Persio is a mobile promotions platform. Our primary demographic is teenage girls who sign up to receive text messages from a brand, but we also do things like shipping notifications and app content and mobile wallets. So the software platform lets retail marketers upload content, design it and send it out over those mobile channels, and of course, we capture data and we personalize everything. So it’s a multi-channel platform. But my story actually begins before Persio was Persio.

I started with the company when it was IRIS Mobile, which is not, even though it sounds like it, a cell phone store. It was a text message platform only. So we just sent rich text messages, images and videos and we were trying to educate retailers on the value of mobile messaging as a marketing channel. This was several years ago before anybody was doing it. When I started at the company, I was new to the startup space, it was before they had funding, and they had built the product already. So the product was pretty mature. But we had no real demand in the market.

So, my job was to come in with no funds and educate the market on why mobile messaging was a good marketing channel and also promote the brand.

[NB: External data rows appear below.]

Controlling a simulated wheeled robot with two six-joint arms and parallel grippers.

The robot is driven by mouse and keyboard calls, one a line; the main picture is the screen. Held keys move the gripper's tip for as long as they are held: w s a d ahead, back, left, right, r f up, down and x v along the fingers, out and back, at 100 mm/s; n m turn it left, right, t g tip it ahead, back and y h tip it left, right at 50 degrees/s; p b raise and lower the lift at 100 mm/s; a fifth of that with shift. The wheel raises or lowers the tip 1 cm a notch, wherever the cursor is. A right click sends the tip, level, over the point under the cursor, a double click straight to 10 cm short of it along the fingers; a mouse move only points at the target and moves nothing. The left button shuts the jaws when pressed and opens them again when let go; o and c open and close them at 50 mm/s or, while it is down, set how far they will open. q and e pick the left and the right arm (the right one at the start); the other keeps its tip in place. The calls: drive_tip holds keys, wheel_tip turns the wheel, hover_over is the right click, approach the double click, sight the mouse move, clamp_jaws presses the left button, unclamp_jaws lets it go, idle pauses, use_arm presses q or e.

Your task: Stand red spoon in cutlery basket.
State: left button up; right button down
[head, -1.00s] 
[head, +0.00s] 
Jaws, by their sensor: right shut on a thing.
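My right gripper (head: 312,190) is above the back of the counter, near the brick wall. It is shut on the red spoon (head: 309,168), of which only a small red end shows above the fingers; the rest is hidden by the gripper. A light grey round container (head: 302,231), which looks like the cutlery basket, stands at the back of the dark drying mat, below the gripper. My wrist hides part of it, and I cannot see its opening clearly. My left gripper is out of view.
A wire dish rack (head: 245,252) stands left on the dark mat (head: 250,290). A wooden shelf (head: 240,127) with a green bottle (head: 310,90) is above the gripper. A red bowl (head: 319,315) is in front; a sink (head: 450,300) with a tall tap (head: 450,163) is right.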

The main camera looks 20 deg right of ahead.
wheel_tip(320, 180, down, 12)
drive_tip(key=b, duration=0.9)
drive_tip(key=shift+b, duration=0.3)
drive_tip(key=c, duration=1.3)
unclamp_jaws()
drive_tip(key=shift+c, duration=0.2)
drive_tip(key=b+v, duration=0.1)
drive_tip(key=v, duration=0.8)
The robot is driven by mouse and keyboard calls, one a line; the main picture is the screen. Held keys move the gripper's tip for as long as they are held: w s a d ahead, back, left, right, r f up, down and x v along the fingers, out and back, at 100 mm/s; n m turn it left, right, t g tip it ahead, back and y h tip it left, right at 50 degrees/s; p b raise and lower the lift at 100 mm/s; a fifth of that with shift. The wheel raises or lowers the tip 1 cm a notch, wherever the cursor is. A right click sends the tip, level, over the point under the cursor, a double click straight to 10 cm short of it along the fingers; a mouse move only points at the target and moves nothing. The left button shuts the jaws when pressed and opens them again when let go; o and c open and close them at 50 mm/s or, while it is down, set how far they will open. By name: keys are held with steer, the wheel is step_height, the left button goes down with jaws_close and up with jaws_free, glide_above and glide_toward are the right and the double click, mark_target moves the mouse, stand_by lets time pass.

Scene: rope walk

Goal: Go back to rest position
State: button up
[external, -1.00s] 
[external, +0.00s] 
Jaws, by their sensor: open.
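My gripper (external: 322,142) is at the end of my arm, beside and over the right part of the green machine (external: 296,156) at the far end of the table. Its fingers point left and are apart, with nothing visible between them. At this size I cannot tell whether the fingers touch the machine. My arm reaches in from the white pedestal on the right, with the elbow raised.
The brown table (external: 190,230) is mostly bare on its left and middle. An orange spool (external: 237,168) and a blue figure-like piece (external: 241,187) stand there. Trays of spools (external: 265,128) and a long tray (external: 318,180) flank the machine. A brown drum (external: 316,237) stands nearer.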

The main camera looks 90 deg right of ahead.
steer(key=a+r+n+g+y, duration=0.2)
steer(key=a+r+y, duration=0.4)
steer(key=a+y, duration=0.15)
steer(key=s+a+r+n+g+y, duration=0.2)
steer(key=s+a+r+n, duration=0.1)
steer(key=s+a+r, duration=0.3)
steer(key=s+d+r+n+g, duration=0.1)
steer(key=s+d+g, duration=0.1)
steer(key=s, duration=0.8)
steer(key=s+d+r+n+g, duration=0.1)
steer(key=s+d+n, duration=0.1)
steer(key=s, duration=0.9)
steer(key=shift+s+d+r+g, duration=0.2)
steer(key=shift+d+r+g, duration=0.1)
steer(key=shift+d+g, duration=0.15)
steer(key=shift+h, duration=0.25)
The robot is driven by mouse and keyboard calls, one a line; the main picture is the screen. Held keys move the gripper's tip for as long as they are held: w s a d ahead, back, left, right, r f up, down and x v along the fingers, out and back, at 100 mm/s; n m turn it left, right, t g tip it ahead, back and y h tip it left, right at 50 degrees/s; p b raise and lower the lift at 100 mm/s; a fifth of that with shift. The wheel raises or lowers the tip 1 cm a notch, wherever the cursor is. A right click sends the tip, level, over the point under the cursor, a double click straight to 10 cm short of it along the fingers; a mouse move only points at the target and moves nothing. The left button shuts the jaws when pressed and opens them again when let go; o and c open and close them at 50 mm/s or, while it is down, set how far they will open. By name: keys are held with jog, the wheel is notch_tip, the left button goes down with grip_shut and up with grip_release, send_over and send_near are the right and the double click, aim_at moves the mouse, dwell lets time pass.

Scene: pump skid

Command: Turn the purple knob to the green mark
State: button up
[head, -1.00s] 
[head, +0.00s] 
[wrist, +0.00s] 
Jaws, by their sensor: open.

Our primary marketing tactic was content creation because it’s free. So we would write a lot about mobile messaging, what you could do with it, different brands that had started to use it and we would pitch these stories to mobile marketing publications like, Mobile Commerce Daily, Mobile Marketer and Retail Dive. Those were places where we knew retailers were hopefully engaging and trying to learn about the mobile space.

But as you can imagine, we didn’t get a ton of traction. We were trying to make strides to just use the content to educate the market and build demand for the product. This phase I call, “if you build it they will come, but sometimes they don’t.”

In take two, things brightened up a little bit for us. We realized at this time that the mobile-messaging-only strategy wasn’t really working. We needed to take a step back, pause and think about the market that we were trying to reach and what their real needs were.

This is generally how it’s advisable to create a product – to understand the market and build the product for the market versus the other way around. So my take two is kind of an inside joke, “let’s take a step back guys,” to get full perspective. Here’s what we did:

  1. I did some math

So we have this more expanded platform, we have a new brand, new website and this new go-to-market strategy. So we’re really excited, we feel like we’re really prepared to hit the ground running. And our new CEO was also in sales at Yahoo–a very sales-focused guy–and we created some marketing goals that were going to inform our plan–so 45 marketing qualified leads a quarter and a 25 percent increase in web traffic.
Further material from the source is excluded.